Problem statement – For each line below that includes the word "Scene", make a copy.

|---|

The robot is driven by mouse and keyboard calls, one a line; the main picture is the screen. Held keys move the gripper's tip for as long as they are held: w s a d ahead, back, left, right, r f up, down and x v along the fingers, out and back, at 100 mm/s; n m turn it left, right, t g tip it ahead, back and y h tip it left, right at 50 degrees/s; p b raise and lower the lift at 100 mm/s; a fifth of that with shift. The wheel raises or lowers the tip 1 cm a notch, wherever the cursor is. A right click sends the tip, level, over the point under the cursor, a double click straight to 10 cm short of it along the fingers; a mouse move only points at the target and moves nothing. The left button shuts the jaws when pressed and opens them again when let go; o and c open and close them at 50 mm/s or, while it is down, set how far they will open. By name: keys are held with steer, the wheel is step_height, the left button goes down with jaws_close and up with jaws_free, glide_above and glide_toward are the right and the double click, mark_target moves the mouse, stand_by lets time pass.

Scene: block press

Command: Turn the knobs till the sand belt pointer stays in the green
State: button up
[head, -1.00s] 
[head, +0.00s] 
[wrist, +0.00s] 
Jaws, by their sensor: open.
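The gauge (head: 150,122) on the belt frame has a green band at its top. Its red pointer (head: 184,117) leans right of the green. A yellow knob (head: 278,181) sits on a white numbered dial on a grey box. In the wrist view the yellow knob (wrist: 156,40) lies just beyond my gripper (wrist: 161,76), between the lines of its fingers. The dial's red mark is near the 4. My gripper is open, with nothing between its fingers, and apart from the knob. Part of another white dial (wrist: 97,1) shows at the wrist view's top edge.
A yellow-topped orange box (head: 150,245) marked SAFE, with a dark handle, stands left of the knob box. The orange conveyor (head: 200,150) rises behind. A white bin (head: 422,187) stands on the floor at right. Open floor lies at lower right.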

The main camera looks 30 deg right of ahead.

|---|

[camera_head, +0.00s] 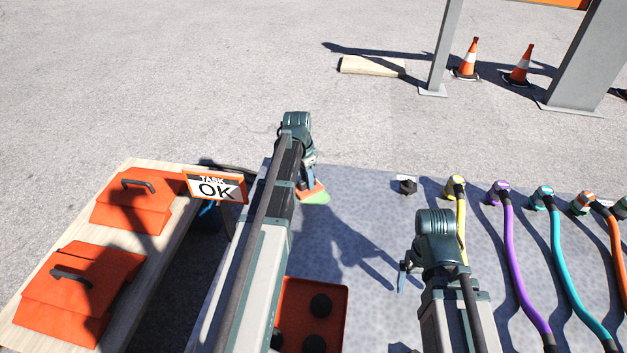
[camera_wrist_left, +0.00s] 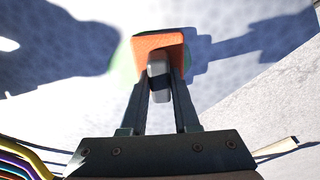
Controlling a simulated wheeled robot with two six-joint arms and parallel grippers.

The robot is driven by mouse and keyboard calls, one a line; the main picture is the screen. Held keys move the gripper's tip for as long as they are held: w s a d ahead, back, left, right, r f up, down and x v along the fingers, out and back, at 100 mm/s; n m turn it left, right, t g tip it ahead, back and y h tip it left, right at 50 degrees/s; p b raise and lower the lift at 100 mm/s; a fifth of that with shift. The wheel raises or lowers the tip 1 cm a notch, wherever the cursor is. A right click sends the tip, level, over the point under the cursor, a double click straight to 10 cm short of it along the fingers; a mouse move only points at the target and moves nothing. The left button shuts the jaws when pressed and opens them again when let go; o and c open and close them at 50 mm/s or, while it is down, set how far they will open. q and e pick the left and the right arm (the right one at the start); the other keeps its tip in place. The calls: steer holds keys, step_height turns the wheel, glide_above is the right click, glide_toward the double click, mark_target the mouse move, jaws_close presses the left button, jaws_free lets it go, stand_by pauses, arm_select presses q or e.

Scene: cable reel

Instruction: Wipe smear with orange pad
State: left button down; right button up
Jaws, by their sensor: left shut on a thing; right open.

|---|

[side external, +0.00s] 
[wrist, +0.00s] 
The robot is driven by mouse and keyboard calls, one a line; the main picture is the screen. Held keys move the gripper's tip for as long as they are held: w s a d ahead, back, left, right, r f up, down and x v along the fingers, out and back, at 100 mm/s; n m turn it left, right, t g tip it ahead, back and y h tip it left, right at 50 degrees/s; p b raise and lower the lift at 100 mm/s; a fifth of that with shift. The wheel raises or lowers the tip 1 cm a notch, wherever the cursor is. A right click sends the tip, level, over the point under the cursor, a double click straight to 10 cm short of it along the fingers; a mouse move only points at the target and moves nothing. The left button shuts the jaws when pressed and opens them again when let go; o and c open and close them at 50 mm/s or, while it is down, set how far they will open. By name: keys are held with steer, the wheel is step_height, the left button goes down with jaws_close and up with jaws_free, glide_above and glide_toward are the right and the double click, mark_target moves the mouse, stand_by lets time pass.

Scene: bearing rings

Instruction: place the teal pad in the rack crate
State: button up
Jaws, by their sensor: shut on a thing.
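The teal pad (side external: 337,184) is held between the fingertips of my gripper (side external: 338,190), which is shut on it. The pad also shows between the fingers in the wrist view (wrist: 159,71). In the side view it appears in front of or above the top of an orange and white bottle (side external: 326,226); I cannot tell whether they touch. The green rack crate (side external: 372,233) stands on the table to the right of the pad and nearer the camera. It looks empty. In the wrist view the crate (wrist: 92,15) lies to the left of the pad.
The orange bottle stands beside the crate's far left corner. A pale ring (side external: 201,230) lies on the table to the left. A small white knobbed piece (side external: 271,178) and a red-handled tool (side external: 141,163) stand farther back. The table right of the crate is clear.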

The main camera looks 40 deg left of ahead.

|---|

Exercise answer –
Scene: block press
Scene: cable reel
Scene: bearing rings

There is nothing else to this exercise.